I've been veggie for 10 yrs now and have started to become vegan for the last 3, and for me it's been a slow process which i've taken, step by step.

I became veggie for both health and ethical reasons and it's something which I feel healthier and happier doing. I think a veggie/vegan diet is far cheaper than a meat eating diet too!

For me, it took time and was not somethnig I could become overnight, as I think you have to give your body time to adjust and get used to. For example, at first, I could not stand soya milk, but now, I love it and hate cows milk. I also find that if I eat meat, eggs, etc., it makes me ill by giving me intergestion and makes me feel sick.

I think any diet takes time for your body to acept and alot of the foods I now eat are aquired tastes. I would have hated my diet as a kid, but I now love spinich, chilli's, and most veg. I could never eat meat again as I just don't like it, and I'm slowly weaning myself off cheese. I love goats cheese though and this is not easy, but I definately have more energy and feel healthier.

However, I don't tell meat eaters they shouldn't eat meat cause I ate it for yrs, so i'd be a hypocryte to do so I reckon!
 
interesting. I was veggie for a good few years (seven I think) but then I realised the whole diary thing and ended up eating meat again. :facepalm: I haven't gone through the thread multiquoting but I generally agree that the world is an ethical trap and you pick your battles. I'm quite excited for my sister though as she's lactose intolerant and veggie. She's less excited as she doesn't really like beans or lentils.
 
Yer what? Dairy farming's arguably more cruel than meat farming. At least eaters aren't hooked up and milked to painful levels every day, nor are separated from their young on a depressingly regular basis (who mostly go on to be killed/wasted) and are then dumped because they're not as productive any more.

Dairy farming's about as cruel as it gets imo, particularly at the massive, industrial scale end of things. If I could shift - and I wouldn't because I like meat and cooking too much - then I think the only way I could square things morally would be with a vegan diet
Saw an interesting piece the other day about robot milking. Instead of herding the cows in and out twice a day, they're allowed to come and go as they please - the robot hooks them up when they enter the stall. Lots of cows were going in several times a day; yields were up by some ridiculous amount and the quality of the milk was much higher because there was less stress hormone in it.
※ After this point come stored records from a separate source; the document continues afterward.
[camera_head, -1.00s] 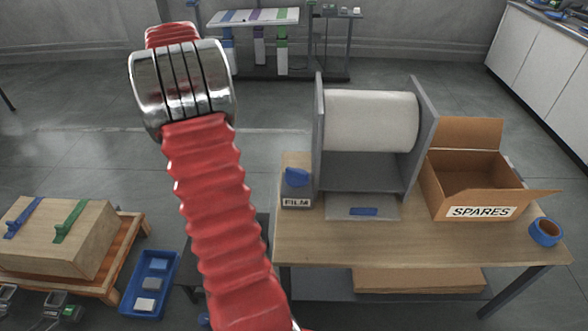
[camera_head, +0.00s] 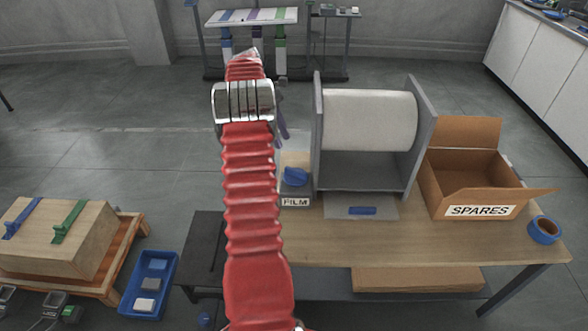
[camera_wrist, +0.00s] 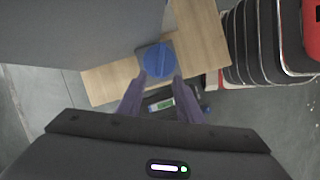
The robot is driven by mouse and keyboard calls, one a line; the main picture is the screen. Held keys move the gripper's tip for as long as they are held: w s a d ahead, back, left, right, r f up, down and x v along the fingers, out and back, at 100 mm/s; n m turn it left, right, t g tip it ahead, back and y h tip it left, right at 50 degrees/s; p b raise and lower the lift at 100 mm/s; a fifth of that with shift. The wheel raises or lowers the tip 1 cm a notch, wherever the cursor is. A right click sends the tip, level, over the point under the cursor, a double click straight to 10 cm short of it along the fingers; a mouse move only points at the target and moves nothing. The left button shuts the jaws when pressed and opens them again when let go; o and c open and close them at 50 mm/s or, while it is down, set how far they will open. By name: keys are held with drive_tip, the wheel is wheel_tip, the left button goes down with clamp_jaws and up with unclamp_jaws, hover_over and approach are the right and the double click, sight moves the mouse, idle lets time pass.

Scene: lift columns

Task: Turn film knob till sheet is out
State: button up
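The blue film knob (camera_head: 295,176) sits on a grey block labelled FILM at the left end of the wooden table. In the wrist view the round blue knob (camera_wrist: 159,60), with a raised ridge, lies just beyond my fingertips. My gripper (camera_wrist: 158,80) has its two purple fingers apart, with nothing between the tips. The fingers appear clear of the knob. In the head view my red arm hides most of the gripper. The white film roll (camera_head: 370,120) hangs between two grey side plates. A grey plate (camera_head: 335,207) with a blue strip lies in front, no sheet visible on it.
An open cardboard box labelled SPARES (camera_head: 480,211) and a blue tape roll (camera_head: 545,231) stand on the table's right. A blue tray (camera_head: 136,308) and a wooden box (camera_head: 85,250) are at lower left. The left side plate stands close beside the knob.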

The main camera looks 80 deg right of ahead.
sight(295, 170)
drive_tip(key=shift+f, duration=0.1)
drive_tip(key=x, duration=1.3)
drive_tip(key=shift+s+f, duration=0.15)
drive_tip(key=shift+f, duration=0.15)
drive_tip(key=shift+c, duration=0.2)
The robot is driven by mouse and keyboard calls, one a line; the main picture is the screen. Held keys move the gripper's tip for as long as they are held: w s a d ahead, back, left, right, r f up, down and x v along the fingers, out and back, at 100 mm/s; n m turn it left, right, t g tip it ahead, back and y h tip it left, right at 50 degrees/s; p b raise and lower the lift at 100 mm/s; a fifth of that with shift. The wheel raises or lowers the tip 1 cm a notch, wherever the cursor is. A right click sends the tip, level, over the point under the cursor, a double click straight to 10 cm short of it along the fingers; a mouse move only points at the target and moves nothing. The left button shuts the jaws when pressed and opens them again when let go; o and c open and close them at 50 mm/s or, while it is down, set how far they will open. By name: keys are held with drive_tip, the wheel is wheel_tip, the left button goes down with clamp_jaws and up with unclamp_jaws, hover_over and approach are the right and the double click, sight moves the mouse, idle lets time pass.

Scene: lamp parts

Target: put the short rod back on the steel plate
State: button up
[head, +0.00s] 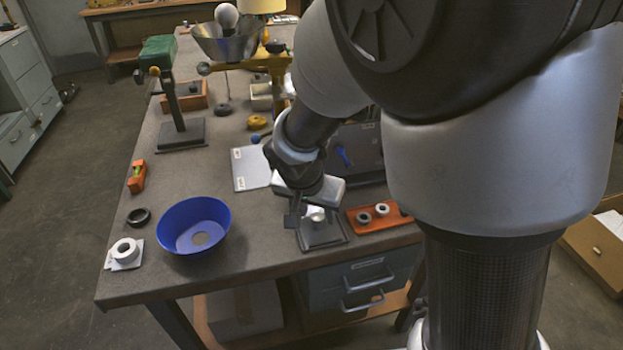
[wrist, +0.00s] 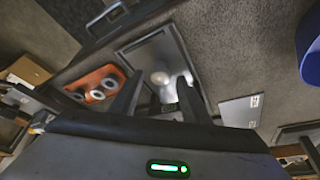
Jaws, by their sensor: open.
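The steel plate (head: 252,168) appears to be the light grey sheet with white labels, flat on the bench. It also shows in the wrist view (wrist: 240,110), right of my gripper, with no rod visible on it. My gripper (head: 313,218) points down over a dark square base (head: 322,240). A pale, shiny rounded piece (head: 316,213) stands on that base; it may be the top of the short rod. In the wrist view my gripper (wrist: 162,92) is open, its fingers on either side of the pale piece (wrist: 160,77). Contact cannot be told.
An orange tray (head: 372,225) with grey rings stands just right of the base. A blue bowl (head: 194,226), a black ring (head: 138,216) and a white ring on a plate (head: 125,252) are at the left. A green-topped stand (head: 180,135) rises behind. Bare bench lies between bowl and base.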

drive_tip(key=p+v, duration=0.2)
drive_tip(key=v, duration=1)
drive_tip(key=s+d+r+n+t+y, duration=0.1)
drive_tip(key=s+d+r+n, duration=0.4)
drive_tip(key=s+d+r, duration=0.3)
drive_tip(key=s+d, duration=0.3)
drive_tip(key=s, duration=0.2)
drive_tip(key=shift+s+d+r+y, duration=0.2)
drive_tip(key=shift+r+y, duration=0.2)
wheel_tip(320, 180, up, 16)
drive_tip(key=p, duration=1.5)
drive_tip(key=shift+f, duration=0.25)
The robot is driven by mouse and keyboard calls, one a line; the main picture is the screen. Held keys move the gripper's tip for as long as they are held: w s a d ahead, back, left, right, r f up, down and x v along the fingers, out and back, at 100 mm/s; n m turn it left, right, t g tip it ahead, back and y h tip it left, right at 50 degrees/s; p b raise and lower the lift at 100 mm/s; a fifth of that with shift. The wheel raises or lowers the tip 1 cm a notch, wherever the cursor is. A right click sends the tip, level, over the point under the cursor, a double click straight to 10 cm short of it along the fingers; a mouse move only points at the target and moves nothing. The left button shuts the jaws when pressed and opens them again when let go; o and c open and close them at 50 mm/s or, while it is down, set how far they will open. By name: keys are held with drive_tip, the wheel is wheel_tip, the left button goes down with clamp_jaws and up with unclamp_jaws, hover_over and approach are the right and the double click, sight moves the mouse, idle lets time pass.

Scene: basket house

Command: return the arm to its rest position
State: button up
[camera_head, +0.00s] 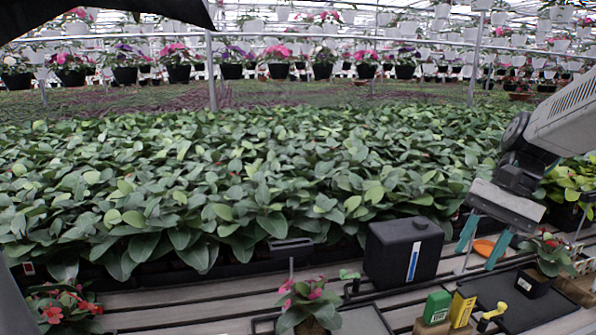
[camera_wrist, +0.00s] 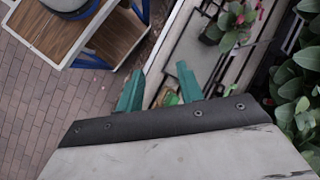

You're still keeping them pregnant and wasting the males for no good reason, don't get me wrong, but it does look like a step forward. Unless it was a massive con job of a film, of course. :hmm:
 
I've only been vegan for the last couple of years and was vegetarian for only a couple of months since I didn't see how I could justify eating dairy/honey etc when I thought eating meat was ethically wrong.

also, I don't think a vegan diet is restrictive at all.

I also made an awesome cake the other day, sponge with 'buttercream' icing, it was vegan-licious :p

but yeah, i miss mac'n'cheese, cheesy mash with salad cream, cheese on toast, fish and crustaceans but not enough to make me want to eat them.
However, it does make me sad when we go out for family dinner and they're all tucking into dishes I grew up on but its more nostalgia than anything else
 
No cheese. No chocolate except very dark stuff.

:(

just kill me now :(

I'm sure there's got to be a nice way of getting milk from a cow without putting em thru the dairy industry though.
 
I'm sure there's got to be a nice way of getting milk from a cow without putting em thru the dairy industry though.

Sadly no, there isn't.

The milk is produced for the calf - so for us to have the milk, the calf has to be removed from the equation.
 
Sadly no, there isn't.

The milk is produced for the calf - so for us to have the milk, the calf has to be removed from the equation.

Can't they just produce more milk? evidently they keep enough female calves to breed with. I thought the male calves got killed because they basically weren't profitable.

:(

Milk would probably cost more, though.
 
Can't they just produce more milk? evidently they keep enough female calves to breed with. I thought the male calves got killed because they basically weren't profitable.

:(

Milk would probably cost more, though.

Yes. The male calves get killed straight away as there is no longer a market for veil.

Seems a bit daft to me to kill the calves straight away rather than giving them an opportunity to live - but as people conciser veil to be cruel no one buys it any more and the calves are simply wasted.
 
Yes. The male calves get killed straight away as there is no longer a market for veil.

Seems a bit daft to me to kill the calves straight away rather than giving them an opportunity to live - but as people conciser veil to be cruel no one buys it any more and the calves are simply wasted.

Veal is making a comeback though. M&S and Waitrose both sell rose veal - the stuff which isn't raised in crates.
 
To you, maybe. I don't think there's anything wrong with eating animals, ethically, if they have been raised and killed humanely.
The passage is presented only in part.